È la novantenne più veloce del mondo: nella sua categoria nel 2024 ha registrato 9 primati. Gli ultimi record?
«Ci devo pensare bene, non voglio imbrogliare: aspetti che controllo su Facebook e su Whatsapp. L’anno scorso a Turun in Polonia ho fatto il record del mondo per la categoria W90 sui 400 metri indoor: 2’06″34. A San Biagio di Callalta invece ho stabilito il record sui 200 metri outdoor: 51’’47». 

Ha citato i social network. Lei, nata vent’anni prima della tv, li utilizza?
«Ogni tanto, per leggere le notizie. E a volte guardo dei video su Youtube».

Come passa le sue giornate?
«Sono vedova dal 1988. Ho un figlio, una figlia e un nipote di 20 anni. Mi piace passeggiare e leggere, soprattutto biografie storiche. Faccio anche parte di un gruppo di lettura alla Guizza. Sono libri impegnativi, ma è un modo per trovarsi. Vado anche a vedere qualche mostra. Insomma, mi tengo attiva».

Si sente un esempio?
«Non saprei, posso solo dire che mi fa piacere ricevere i messaggi di tanti miei ex alunni e c’è chi mi dice di aver ripreso a fare sport perché ispirato da me. Io però devo ringraziare la mia amica Rosa Marchi, che ha 60 anni e mi sostiene allenandosi con me. A 82 anni smisi di correre perché mi sentivo ridicola, ma lei mi ha spronato».

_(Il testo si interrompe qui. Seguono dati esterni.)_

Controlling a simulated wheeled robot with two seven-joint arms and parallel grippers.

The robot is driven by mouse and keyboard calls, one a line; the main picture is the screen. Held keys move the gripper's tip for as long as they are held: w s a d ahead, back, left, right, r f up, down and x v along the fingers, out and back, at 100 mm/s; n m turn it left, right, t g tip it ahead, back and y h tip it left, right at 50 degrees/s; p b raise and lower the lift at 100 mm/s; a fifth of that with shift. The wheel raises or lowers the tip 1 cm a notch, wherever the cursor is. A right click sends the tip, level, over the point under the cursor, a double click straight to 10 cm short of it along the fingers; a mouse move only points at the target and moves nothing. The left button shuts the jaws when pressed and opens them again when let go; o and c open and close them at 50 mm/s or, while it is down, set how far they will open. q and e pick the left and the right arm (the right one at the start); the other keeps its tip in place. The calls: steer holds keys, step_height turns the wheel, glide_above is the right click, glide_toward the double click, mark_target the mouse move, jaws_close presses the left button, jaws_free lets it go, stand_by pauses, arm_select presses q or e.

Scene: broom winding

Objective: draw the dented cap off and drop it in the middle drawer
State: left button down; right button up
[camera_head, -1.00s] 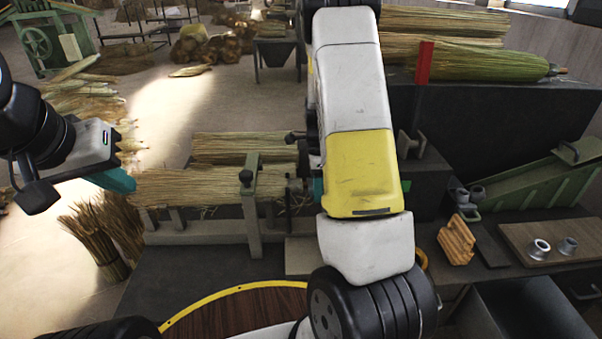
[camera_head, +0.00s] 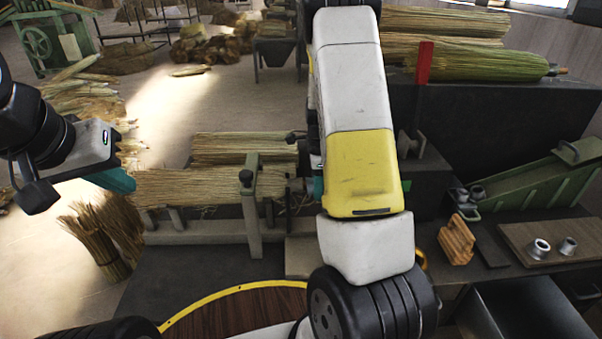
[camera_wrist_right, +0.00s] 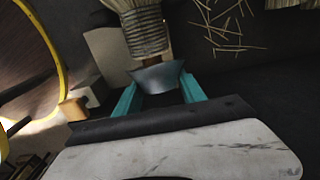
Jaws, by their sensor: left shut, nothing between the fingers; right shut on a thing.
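In the right wrist view, a grey flared metal cap (camera_wrist_right: 158,77) sits between the teal fingers of my right gripper (camera_wrist_right: 160,95), which is shut on it. The cap is at the end of a short brown handle stub (camera_wrist_right: 137,62) below a wire-bound straw broom (camera_wrist_right: 143,28). I cannot make out a dent. In the head view my right arm hides most of this, with a bit of teal finger (camera_head: 318,187) showing by the straw. My left gripper (camera_head: 120,182) is shut and empty left of the straw bundle. An open dark drawer (camera_head: 520,305) is at the lower right; I cannot tell which drawer it is.
Two metal caps (camera_head: 540,249) stand on a wooden board (camera_head: 575,236) at the right. More caps (camera_head: 462,196) lie by a green chute (camera_head: 545,185). An orange wooden block (camera_head: 456,240) stands on the bench. A green clamp post (camera_head: 247,195) holds the straw bundle (camera_head: 195,187).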

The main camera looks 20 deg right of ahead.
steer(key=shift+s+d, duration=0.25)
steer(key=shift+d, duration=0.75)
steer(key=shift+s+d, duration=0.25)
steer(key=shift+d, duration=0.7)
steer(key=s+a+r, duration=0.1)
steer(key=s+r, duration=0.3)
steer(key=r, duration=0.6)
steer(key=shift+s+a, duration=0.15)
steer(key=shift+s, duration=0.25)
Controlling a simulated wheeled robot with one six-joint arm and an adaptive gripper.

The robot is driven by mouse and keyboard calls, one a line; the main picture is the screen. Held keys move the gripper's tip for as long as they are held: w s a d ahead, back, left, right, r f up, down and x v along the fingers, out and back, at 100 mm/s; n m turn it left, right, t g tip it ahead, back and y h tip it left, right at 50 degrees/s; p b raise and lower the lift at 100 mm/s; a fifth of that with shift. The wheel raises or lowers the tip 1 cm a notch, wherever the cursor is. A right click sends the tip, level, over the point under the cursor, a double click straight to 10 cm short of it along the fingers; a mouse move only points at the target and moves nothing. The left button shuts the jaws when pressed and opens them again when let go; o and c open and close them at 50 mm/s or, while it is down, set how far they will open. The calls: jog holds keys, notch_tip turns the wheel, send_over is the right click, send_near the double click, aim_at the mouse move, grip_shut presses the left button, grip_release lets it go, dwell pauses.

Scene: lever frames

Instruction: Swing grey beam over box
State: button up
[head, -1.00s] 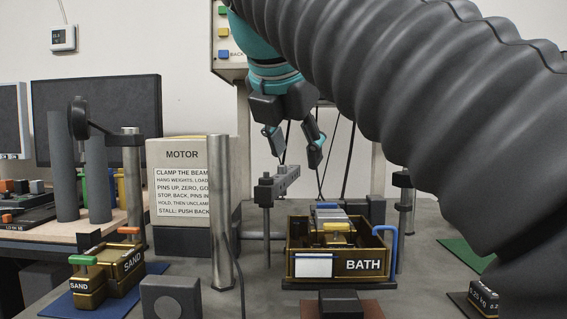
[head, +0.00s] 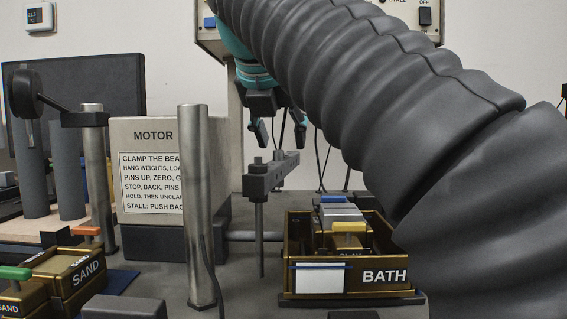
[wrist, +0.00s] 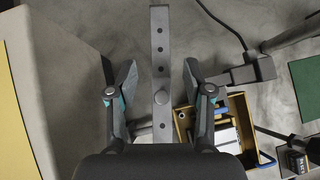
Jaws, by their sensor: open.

E le lunghe trasferte internazionali con chi le fa?
«A volte con qualche amico atleta, ma l’anno scorso ho dovuto tornare da sola dalla Svezia. L’aeroporto di Göteborg non finiva mai e il mio inglese è limitato, ma me la sono cavata». 

A 91 anni si può continuare a fissare traguardi?
«Vivo alla giornata. Ma intanto così mi diverto ancora».